DOCS+SCIENCE.PIONEERS

A series of documentary films on the most prominent living scientists.

 

A series of documentary films on popular science under the title “Pioneers” is a one of a kind undertaking. Karol Jałochowski, the person behind the idea and the creator of all the films, reached out to the most prominent living scientists of the modern world and has created a series of popular science documentaries presenting the personalities behind the greatest minds of the twenty first century, in an unconventional way. Each episode presents the most fascinating thinkers of our time (often winners of the Noble Prize and other scientific awards), pioneers, people crossing the boundaries on their scientific fields and disciplines, working on the edge of knowledge, asking the absolutely fundamental questions – those relating the the nature of reality, the essence of the mind and free will or the relation between science and faith.

 

Each part of the “Pioneers” series is dedicated to one scientist and consists of an extended recording of a meeting with the protagonist at a place he selected, enhanced by materials from the archives (photos, film fragments, etc.) and private materials.
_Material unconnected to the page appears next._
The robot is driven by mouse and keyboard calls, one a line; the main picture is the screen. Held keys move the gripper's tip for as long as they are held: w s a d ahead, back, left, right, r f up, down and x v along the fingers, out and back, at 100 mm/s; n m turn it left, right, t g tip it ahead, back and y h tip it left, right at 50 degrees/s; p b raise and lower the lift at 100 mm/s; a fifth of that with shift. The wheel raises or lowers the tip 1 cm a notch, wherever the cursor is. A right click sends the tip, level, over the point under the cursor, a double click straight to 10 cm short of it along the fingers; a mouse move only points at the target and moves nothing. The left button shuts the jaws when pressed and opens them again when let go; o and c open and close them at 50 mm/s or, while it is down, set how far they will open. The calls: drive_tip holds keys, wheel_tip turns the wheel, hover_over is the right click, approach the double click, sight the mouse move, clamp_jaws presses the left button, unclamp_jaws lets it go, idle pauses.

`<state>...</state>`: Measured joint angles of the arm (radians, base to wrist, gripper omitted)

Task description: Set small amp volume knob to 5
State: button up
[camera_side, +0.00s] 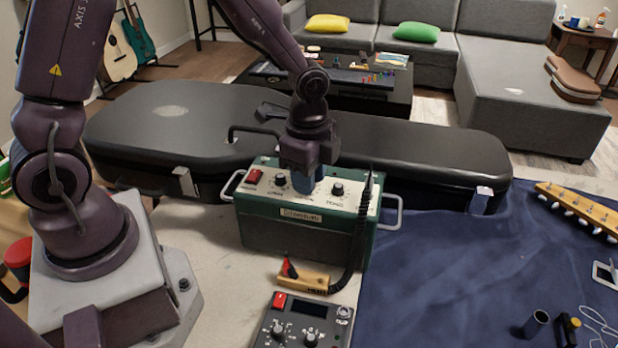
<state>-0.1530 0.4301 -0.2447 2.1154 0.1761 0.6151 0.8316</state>
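A small green box with a cream top panel, which looks like the small amp (262,214), stands on the pale worktop in front of the guitar case. Its panel carries a red switch (254,176), a left black knob (280,180) and a right black knob (338,188). My gripper (305,184) points down over the middle of the panel, between these two knobs. It hides whatever control is there. Its fingertips are at panel height, but contact and finger gap cannot be made out. The knob pointers and scale numbers are too small to read.
A black cable (358,245) runs down the amp's right front to a wooden block (303,278). A dark control unit (283,304) with knobs lies in front. The black guitar case (190,125) is close behind. A blue cloth (440,270) covers the right side.

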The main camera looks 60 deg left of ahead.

The film presents a profile and views of the scientists in an unconventional way, far away from the university office or lecture hall.  

 

First screening will take place on 28th January at 18.00. We will present: 

 

DANIEL DENNETT – DO LOBSTERS HAVE A FREE WILL?
Daniel Dennett from Tufts University is the most important philosopher of the mind of our times, a great reformer of the field of knowledge. He is also the author of several hundred scientific papers and more than a dozen books. For nearly half a century he has been searching for the answer to the question: What is consciousness? What is free will? How is reality born and how does it evolve? Is faith a natural phenomenon? What are the roots of irrationalism? The film is a recording of a personal meeting with the philosopher at his home in northern New England. 

 

Time and place:
Screenings start at 18.00
AGH Building B8 room 010
Wydział Inżynierii Materiałowej i Ceramiki
al. Mickiewicza 30, Kraków 

 

Schedule:

25th February: Roy Glauber – There and back

The youngest and likely the only surviving scientific participant of the Manhattan project and a Noble prize winner in 2005. As a result of the Manhattan programme, the first nuclear bomb was created (Glauber witnessed its first test), attack on Hiroshima and Nagasaki happened, the discovery of thermonuclear bomb occurred, and a reconfiguration of the power balance after World War Two took place. The episode presents Glauber’s personal recollections and thoughts about the project and
the profile of the Harvard professor. 

 

31st March: Gregory Chaitin – Miracle island 

 

Gregory Chaitin is a mathematician, an expert of complexity. Already as a young prodigy he contributed greatly to the philosophy of mathematics and computer science. The mathematician proves that there is not such thing as absolute certainty in mathematics. There are truths that cannot be proven, problems that are impossible to solve. And for him this is a reason for huge optimism. The creativity needed to tackle difficulties is no different than the creativity that nature displays in the incredible imagination of creation. For Chaitin, this analogy is not an accident and proves its validity mathematically. The meeting with the mathematician and his wife takes place at a small Brazilian island Paqueta, a philosophical haven for the Chaitins.  

 

28th April: Julian Barbour – The end of time as we know it 

 

Julian Barbour is an independent — although affiliated with Oxford University — physicist, a historian of science, author of various papers and several books. For more than thirty years, he has been removing what he believes to be unnecessary terms from the physics toolbox. One of them is time, which, according to Barbour, is an illusion. It is completely unnecessary to describe the world scientifically. In recent years, he has been working on a theory explaining where our sense of passage of time and its direction, associated with this illusion, comes from. We meet Barbour at his home in a small village near Oxford, accompanying him in his daily household chores.